──────── RECORDED INFORMATION ────────

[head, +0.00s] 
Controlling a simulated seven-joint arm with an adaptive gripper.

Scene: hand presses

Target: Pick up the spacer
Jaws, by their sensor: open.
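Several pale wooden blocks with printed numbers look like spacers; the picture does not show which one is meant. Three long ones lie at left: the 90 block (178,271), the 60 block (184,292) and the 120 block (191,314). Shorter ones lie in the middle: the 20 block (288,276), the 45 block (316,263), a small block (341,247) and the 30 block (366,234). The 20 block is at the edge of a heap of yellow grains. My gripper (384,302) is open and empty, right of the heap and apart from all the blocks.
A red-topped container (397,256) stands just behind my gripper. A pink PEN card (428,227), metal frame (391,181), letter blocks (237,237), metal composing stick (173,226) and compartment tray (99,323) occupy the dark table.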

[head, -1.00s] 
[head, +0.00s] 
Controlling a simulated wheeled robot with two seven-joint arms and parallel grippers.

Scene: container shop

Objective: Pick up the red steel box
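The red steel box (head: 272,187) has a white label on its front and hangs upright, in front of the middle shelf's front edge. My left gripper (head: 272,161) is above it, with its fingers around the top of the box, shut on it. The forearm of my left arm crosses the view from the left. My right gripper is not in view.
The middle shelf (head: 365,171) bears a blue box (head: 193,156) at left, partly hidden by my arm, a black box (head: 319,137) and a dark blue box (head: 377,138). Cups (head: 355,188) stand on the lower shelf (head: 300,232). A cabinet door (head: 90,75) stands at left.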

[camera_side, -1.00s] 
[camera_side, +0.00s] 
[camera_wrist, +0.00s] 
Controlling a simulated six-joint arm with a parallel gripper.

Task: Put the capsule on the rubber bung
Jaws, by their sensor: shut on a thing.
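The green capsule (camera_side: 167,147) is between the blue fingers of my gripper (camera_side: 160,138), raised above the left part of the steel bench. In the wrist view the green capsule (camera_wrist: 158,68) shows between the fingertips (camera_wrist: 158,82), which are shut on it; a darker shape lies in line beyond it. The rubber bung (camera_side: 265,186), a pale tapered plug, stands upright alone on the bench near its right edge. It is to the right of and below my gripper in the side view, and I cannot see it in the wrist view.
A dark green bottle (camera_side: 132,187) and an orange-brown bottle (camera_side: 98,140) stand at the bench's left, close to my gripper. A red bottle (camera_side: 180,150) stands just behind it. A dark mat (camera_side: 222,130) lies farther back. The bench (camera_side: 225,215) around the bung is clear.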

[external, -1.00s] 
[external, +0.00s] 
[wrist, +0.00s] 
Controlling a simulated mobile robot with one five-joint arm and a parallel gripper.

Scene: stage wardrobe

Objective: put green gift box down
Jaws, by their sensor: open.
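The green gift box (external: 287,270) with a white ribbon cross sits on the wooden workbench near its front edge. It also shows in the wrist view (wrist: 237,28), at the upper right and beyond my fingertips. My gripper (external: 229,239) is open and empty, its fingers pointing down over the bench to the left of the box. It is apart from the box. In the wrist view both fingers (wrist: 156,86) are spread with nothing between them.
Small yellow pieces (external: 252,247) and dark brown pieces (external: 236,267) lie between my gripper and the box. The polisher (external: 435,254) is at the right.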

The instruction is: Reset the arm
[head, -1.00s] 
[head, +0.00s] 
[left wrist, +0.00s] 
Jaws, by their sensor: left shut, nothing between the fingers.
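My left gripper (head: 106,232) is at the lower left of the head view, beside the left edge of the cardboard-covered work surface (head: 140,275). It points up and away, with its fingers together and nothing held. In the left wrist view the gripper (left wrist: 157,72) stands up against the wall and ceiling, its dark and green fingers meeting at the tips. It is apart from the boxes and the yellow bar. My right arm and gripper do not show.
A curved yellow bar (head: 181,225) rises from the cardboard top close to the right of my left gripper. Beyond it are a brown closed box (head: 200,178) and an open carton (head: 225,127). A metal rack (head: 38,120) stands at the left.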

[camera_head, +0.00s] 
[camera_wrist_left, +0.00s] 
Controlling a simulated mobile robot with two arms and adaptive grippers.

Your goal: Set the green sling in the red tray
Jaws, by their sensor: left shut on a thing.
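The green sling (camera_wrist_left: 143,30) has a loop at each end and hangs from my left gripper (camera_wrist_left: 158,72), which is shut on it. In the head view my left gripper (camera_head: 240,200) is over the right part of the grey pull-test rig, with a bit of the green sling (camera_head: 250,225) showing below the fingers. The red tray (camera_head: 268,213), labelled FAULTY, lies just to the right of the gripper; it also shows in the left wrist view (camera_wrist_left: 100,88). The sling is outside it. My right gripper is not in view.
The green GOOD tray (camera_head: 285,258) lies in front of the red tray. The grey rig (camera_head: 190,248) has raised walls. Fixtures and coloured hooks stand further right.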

────────

- **WHAT IS BEING ASKED**:
Set out the complete listing exactly as shown.

- **SOLUTION**:
[head, +0.00s] 
Controlling a simulated seven-joint arm with an adaptive gripper.

Scene: hand presses

Target: Pick up the spacer
Jaws, by their sensor: open.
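Several pale wooden blocks with printed numbers look like spacers; the picture does not show which one is meant. Three long ones lie at left: the 90 block (178,271), the 60 block (184,292) and the 120 block (191,314). Shorter ones lie in the middle: the 20 block (288,276), the 45 block (316,263), a small block (341,247) and the 30 block (366,234). The 20 block is at the edge of a heap of yellow grains. My gripper (384,302) is open and empty, right of the heap and apart from all the blocks.
A red-topped container (397,256) stands just behind my gripper. A pink PEN card (428,227), metal frame (391,181), letter blocks (237,237), metal composing stick (173,226) and compartment tray (99,323) occupy the dark table.

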[head, -1.00s] 
[head, +0.00s] 
Controlling a simulated wheeled robot with two seven-joint arms and parallel grippers.

Scene: container shop

Objective: Pick up the red steel box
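The red steel box (head: 272,187) has a white label on its front and hangs upright, in front of the middle shelf's front edge. My left gripper (head: 272,161) is above it, with its fingers around the top of the box, shut on it. The forearm of my left arm crosses the view from the left. My right gripper is not in view.
The middle shelf (head: 365,171) bears a blue box (head: 193,156) at left, partly hidden by my arm, a black box (head: 319,137) and a dark blue box (head: 377,138). Cups (head: 355,188) stand on the lower shelf (head: 300,232). A cabinet door (head: 90,75) stands at left.

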[camera_side, -1.00s] 
[camera_side, +0.00s] 
[camera_wrist, +0.00s] 
Controlling a simulated six-joint arm with a parallel gripper.

Task: Put the capsule on the rubber bung
Jaws, by their sensor: shut on a thing.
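The green capsule (camera_side: 167,147) is between the blue fingers of my gripper (camera_side: 160,138), raised above the left part of the steel bench. In the wrist view the green capsule (camera_wrist: 158,68) shows between the fingertips (camera_wrist: 158,82), which are shut on it; a darker shape lies in line beyond it. The rubber bung (camera_side: 265,186), a pale tapered plug, stands upright alone on the bench near its right edge. It is to the right of and below my gripper in the side view, and I cannot see it in the wrist view.
A dark green bottle (camera_side: 132,187) and an orange-brown bottle (camera_side: 98,140) stand at the bench's left, close to my gripper. A red bottle (camera_side: 180,150) stands just behind it. A dark mat (camera_side: 222,130) lies farther back. The bench (camera_side: 225,215) around the bung is clear.

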[external, -1.00s] 
[external, +0.00s] 
[wrist, +0.00s] 
Controlling a simulated mobile robot with one five-joint arm and a parallel gripper.

Scene: stage wardrobe

Objective: put green gift box down
Jaws, by their sensor: open.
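The green gift box (external: 287,270) with a white ribbon cross sits on the wooden workbench near its front edge. It also shows in the wrist view (wrist: 237,28), at the upper right and beyond my fingertips. My gripper (external: 229,239) is open and empty, its fingers pointing down over the bench to the left of the box. It is apart from the box. In the wrist view both fingers (wrist: 156,86) are spread with nothing between them.
Small yellow pieces (external: 252,247) and dark brown pieces (external: 236,267) lie between my gripper and the box. The polisher (external: 435,254) is at the right.

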The instruction is: Reset the arm
[head, -1.00s] 
[head, +0.00s] 
[left wrist, +0.00s] 
Jaws, by their sensor: left shut, nothing between the fingers.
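My left gripper (head: 106,232) is at the lower left of the head view, beside the left edge of the cardboard-covered work surface (head: 140,275). It points up and away, with its fingers together and nothing held. In the left wrist view the gripper (left wrist: 157,72) stands up against the wall and ceiling, its dark and green fingers meeting at the tips. It is apart from the boxes and the yellow bar. My right arm and gripper do not show.
A curved yellow bar (head: 181,225) rises from the cardboard top close to the right of my left gripper. Beyond it are a brown closed box (head: 200,178) and an open carton (head: 225,127). A metal rack (head: 38,120) stands at the left.

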[camera_head, +0.00s] 
[camera_wrist_left, +0.00s] 
Controlling a simulated mobile robot with two arms and adaptive grippers.

Your goal: Set the green sling in the red tray
Jaws, by their sensor: left shut on a thing.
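The green sling (camera_wrist_left: 143,30) has a loop at each end and hangs from my left gripper (camera_wrist_left: 158,72), which is shut on it. In the head view my left gripper (camera_head: 240,200) is over the right part of the grey pull-test rig, with a bit of the green sling (camera_head: 250,225) showing below the fingers. The red tray (camera_head: 268,213), labelled FAULTY, lies just to the right of the gripper; it also shows in the left wrist view (camera_wrist_left: 100,88). The sling is outside it. My right gripper is not in view.
The green GOOD tray (camera_head: 285,258) lies in front of the red tray. The grey rig (camera_head: 190,248) has raised walls. Fixtures and coloured hooks stand further right.

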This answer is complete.